━━━━━ DATASET EXTRACT ━━━━━

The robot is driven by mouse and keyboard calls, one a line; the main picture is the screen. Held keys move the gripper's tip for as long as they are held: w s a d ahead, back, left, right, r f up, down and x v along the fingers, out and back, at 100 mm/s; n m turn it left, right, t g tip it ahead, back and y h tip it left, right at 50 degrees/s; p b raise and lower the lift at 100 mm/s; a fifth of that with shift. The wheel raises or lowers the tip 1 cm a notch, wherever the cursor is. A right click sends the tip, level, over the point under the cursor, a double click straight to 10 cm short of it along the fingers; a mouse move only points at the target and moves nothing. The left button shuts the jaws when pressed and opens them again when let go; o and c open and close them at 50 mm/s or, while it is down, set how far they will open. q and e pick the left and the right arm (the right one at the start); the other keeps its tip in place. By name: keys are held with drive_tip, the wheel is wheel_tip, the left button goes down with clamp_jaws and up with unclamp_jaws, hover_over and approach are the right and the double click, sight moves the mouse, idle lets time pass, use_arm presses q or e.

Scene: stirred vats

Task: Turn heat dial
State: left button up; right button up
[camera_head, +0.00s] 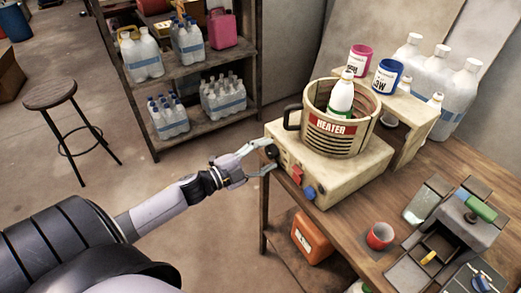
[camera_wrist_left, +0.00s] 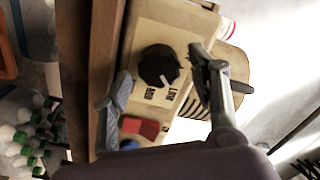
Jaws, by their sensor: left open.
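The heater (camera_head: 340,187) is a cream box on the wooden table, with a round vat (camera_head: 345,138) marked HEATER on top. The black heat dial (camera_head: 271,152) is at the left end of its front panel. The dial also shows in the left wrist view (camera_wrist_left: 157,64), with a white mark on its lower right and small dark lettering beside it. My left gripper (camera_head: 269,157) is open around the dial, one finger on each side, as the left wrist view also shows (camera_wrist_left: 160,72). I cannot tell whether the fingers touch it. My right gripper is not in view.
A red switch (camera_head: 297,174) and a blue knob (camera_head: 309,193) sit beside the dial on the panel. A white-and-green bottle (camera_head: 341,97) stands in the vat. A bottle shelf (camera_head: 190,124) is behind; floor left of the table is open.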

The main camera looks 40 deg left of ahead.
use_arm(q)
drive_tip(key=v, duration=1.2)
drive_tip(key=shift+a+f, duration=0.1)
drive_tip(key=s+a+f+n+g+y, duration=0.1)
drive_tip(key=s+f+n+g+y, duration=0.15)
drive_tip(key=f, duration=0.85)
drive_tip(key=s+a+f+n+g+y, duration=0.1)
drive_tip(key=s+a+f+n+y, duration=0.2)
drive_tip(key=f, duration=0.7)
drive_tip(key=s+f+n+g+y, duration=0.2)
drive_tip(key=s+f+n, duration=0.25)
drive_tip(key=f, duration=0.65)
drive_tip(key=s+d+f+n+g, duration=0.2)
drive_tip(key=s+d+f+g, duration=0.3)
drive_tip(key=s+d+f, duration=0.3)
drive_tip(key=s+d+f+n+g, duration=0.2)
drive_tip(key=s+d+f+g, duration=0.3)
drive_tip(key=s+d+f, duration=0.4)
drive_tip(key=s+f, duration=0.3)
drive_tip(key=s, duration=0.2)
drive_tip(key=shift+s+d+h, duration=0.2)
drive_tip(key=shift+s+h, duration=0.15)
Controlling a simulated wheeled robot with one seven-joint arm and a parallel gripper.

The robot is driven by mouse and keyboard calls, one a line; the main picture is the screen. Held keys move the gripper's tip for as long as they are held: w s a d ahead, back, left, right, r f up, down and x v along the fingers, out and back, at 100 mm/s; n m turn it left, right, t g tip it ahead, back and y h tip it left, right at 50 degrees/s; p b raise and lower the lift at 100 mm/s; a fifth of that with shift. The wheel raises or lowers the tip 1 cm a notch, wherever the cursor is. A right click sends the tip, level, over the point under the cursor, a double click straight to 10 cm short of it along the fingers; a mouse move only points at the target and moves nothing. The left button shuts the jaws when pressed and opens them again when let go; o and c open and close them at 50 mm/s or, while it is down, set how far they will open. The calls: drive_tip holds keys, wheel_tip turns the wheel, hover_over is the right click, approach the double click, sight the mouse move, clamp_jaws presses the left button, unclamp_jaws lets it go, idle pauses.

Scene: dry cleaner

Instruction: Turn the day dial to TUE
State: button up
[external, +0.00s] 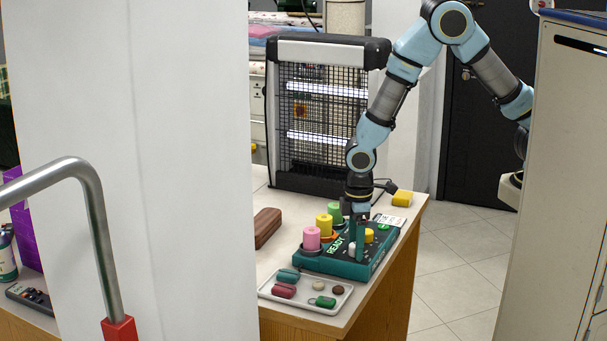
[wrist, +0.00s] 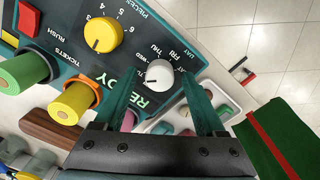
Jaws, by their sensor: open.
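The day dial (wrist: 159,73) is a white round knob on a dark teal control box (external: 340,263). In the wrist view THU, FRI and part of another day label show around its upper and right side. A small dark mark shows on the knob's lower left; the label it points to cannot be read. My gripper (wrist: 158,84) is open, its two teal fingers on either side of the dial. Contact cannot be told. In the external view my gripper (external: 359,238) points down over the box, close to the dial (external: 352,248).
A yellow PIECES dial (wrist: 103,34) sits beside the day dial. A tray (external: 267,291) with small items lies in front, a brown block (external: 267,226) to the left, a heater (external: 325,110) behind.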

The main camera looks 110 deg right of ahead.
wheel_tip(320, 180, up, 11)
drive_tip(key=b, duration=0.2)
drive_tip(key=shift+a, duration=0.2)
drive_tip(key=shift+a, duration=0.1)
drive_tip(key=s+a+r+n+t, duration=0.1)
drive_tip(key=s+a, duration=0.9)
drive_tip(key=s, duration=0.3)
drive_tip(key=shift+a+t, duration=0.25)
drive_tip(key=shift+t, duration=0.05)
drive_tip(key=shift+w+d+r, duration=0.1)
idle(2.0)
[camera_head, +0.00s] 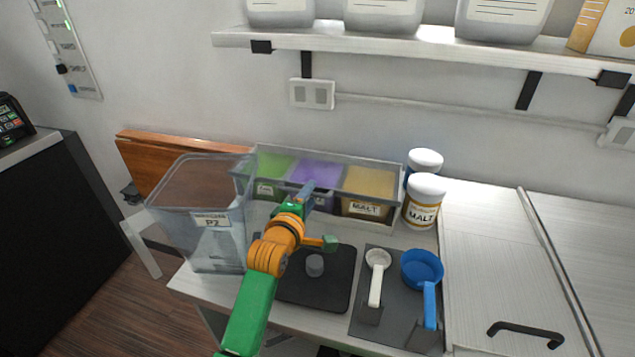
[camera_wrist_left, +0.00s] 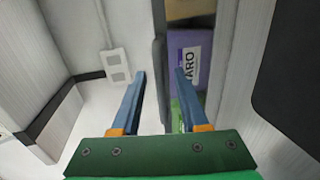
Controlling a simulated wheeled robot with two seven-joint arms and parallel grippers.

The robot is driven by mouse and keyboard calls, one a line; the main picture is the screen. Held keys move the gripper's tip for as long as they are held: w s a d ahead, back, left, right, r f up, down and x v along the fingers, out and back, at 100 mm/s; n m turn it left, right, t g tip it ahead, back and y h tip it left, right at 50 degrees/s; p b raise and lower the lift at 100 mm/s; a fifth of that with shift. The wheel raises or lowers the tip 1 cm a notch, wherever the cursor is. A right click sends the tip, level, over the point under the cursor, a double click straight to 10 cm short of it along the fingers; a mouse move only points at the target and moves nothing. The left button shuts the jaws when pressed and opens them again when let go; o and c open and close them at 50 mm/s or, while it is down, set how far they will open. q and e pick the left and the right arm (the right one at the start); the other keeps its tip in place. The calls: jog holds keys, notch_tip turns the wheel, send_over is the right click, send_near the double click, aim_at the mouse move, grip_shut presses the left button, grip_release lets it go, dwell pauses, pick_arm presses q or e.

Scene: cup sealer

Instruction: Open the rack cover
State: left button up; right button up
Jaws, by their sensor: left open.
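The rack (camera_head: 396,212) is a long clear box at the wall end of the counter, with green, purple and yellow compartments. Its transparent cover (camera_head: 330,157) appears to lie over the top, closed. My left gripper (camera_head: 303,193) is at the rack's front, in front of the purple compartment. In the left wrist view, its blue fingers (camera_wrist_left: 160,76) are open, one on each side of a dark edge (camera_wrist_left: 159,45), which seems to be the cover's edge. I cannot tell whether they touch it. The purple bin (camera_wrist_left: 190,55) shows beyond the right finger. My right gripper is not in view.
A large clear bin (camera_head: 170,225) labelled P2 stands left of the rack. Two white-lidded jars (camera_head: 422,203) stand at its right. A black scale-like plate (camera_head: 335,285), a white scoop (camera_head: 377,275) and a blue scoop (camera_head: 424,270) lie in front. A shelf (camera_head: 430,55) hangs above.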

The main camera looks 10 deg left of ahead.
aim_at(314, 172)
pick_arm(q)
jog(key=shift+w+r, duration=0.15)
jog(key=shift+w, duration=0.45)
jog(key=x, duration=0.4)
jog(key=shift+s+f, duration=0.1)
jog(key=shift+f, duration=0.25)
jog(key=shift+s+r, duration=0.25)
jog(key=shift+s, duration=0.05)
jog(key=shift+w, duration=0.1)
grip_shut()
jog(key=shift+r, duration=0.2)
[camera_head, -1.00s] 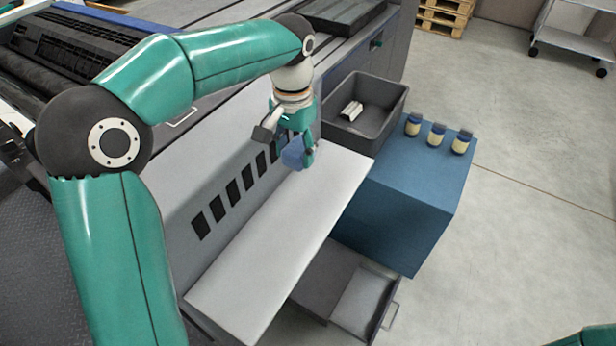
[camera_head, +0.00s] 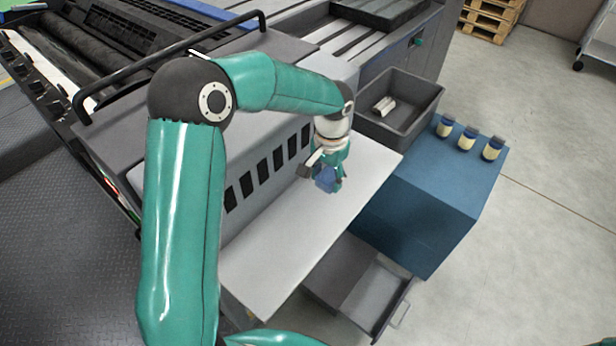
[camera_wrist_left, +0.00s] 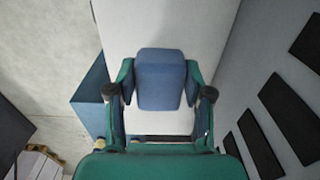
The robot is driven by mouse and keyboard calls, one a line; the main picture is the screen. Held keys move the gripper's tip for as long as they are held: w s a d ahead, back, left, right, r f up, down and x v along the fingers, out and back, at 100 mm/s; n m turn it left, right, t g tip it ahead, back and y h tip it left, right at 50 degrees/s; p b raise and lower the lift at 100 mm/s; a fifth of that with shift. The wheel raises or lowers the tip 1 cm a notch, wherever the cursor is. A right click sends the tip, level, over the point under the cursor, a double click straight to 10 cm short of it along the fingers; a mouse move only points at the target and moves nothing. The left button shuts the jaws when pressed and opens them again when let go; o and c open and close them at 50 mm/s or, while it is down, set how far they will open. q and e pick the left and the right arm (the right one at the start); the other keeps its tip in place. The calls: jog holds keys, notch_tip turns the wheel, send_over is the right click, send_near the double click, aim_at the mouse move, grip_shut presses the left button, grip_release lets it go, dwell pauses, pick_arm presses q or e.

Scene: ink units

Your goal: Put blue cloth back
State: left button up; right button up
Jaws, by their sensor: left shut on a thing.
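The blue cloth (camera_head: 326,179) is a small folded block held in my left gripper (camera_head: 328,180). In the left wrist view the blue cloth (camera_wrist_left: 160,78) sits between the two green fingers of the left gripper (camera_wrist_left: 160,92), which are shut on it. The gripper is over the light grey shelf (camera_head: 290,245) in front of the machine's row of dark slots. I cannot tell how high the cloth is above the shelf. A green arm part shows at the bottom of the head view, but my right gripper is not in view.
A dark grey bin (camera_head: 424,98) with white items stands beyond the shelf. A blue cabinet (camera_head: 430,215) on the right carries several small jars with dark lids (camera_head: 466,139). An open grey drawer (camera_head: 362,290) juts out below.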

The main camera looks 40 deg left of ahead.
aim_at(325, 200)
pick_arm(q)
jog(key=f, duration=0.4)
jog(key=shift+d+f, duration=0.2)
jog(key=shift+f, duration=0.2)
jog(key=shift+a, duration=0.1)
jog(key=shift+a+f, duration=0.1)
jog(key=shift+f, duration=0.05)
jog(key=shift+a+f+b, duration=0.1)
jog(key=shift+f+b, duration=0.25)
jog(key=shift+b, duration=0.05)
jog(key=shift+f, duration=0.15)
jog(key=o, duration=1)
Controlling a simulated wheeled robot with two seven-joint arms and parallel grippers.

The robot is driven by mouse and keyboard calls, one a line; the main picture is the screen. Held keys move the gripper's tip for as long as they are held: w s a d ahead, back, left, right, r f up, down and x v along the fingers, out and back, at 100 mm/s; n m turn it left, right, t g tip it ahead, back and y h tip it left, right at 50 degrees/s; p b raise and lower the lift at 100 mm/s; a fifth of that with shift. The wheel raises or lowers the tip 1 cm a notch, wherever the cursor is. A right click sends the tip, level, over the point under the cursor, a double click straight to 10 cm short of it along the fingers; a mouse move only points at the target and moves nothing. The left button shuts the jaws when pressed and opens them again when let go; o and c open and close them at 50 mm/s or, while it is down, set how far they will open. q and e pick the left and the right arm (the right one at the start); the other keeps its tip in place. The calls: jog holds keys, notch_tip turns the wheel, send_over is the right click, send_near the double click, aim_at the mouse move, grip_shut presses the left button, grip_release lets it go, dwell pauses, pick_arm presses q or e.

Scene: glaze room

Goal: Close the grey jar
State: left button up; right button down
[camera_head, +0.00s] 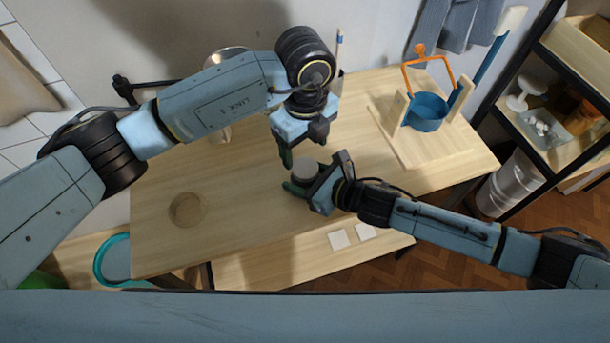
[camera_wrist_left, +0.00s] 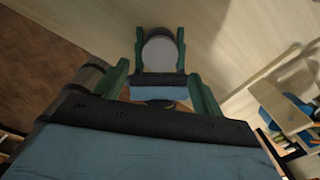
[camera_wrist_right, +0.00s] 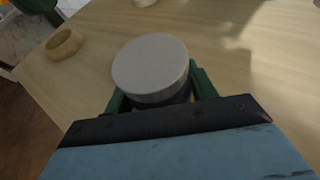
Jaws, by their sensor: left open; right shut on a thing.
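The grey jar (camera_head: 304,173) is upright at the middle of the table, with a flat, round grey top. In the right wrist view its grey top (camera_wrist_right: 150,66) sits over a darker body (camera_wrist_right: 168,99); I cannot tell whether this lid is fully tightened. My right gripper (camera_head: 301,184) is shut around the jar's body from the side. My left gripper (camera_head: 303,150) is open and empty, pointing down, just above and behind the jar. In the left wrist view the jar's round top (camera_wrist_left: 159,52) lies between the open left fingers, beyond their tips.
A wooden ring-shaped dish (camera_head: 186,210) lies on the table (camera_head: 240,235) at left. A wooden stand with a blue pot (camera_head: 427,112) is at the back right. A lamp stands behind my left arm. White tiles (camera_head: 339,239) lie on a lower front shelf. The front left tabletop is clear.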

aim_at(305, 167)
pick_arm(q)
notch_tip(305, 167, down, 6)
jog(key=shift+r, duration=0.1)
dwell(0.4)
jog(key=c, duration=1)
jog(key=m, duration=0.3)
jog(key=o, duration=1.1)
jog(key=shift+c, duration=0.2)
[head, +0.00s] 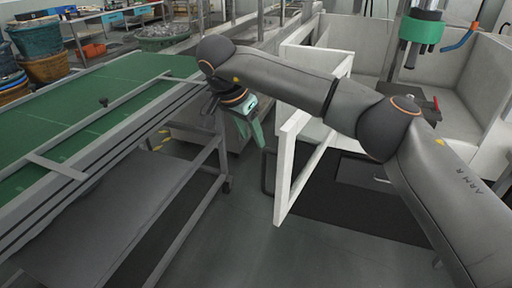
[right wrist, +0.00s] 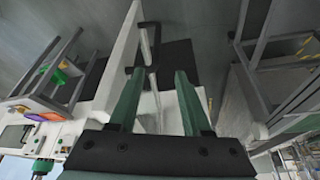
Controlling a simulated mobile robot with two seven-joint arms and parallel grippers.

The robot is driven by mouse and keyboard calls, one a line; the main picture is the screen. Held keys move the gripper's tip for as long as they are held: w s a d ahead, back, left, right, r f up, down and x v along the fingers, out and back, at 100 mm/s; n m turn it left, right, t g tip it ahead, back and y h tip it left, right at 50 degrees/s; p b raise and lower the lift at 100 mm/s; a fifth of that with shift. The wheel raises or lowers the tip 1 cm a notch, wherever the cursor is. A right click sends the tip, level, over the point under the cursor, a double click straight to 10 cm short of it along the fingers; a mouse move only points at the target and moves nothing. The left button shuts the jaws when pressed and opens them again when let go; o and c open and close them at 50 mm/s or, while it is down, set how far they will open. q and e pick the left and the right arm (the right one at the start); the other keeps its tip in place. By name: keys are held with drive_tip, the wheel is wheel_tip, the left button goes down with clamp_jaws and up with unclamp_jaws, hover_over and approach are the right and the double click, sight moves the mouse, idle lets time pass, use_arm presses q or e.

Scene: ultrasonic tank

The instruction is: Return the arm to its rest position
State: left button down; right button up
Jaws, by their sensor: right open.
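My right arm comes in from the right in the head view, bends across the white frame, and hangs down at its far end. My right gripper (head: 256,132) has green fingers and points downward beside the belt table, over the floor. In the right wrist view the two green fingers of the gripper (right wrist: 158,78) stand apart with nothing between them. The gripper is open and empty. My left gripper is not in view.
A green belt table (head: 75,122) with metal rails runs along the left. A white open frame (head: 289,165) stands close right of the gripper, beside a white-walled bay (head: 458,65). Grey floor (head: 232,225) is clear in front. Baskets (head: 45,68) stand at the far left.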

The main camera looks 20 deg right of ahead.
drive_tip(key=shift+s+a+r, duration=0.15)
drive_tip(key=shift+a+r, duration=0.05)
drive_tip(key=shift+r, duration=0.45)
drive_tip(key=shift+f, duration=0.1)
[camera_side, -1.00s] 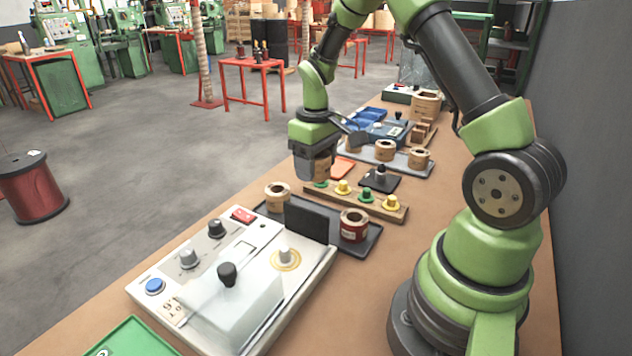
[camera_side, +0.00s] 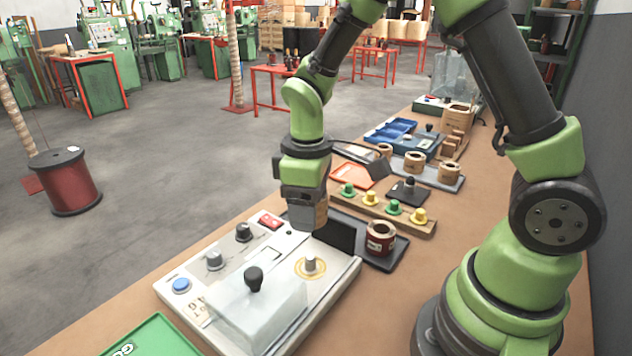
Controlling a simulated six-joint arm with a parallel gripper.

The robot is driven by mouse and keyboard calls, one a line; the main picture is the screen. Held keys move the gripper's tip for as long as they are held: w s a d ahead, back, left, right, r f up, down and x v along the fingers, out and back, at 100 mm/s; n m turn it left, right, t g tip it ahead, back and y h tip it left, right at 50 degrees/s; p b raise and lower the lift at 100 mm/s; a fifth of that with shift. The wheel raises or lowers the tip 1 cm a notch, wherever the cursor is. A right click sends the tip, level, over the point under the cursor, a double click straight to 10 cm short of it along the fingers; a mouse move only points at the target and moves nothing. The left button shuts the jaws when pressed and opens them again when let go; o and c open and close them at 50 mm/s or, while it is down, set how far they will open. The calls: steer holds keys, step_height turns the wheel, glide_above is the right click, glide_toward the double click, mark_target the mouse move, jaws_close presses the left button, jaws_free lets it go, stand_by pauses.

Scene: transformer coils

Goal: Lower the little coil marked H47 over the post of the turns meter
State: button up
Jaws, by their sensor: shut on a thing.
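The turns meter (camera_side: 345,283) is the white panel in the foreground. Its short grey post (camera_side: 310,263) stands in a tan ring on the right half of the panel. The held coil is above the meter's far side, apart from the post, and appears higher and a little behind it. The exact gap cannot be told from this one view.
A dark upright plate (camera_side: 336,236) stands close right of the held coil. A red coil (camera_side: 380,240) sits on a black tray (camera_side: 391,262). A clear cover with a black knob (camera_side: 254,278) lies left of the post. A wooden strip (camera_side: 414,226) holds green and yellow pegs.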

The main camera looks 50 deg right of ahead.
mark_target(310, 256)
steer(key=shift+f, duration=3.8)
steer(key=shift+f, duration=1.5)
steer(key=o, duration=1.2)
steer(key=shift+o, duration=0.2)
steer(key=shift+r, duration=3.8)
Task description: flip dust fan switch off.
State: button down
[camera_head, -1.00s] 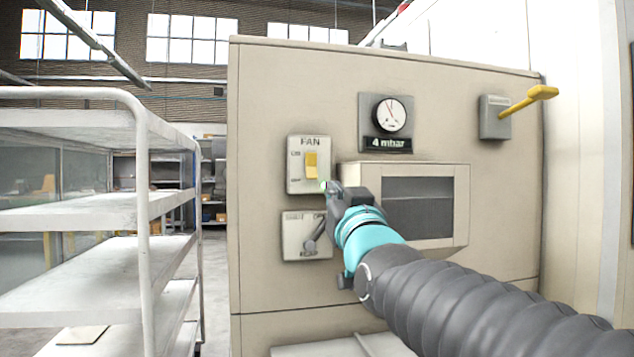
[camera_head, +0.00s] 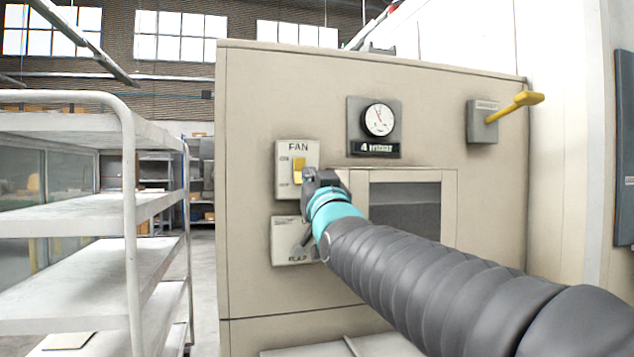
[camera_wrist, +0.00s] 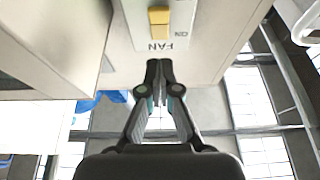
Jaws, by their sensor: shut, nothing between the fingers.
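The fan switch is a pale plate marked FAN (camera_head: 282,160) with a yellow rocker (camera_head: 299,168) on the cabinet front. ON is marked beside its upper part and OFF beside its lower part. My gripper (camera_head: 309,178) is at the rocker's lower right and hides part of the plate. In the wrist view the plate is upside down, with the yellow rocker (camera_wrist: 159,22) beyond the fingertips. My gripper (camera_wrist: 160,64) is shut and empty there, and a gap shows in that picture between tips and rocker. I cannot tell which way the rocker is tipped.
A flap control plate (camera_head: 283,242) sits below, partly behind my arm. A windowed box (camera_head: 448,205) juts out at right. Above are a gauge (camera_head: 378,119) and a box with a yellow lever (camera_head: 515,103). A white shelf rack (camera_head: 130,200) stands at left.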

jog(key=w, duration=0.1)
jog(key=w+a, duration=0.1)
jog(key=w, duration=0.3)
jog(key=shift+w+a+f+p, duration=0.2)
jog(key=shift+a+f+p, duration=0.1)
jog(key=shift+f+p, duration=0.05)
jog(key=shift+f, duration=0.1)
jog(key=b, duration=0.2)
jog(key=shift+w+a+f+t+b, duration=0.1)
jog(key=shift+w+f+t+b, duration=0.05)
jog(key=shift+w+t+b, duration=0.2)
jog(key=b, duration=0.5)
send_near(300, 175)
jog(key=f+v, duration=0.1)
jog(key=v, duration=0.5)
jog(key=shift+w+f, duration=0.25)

━━━━━

● INSTRUCTION
Lines holding the word "seven" should be counted across the entries; state only how many there are.

● EXERCISE ANSWER
4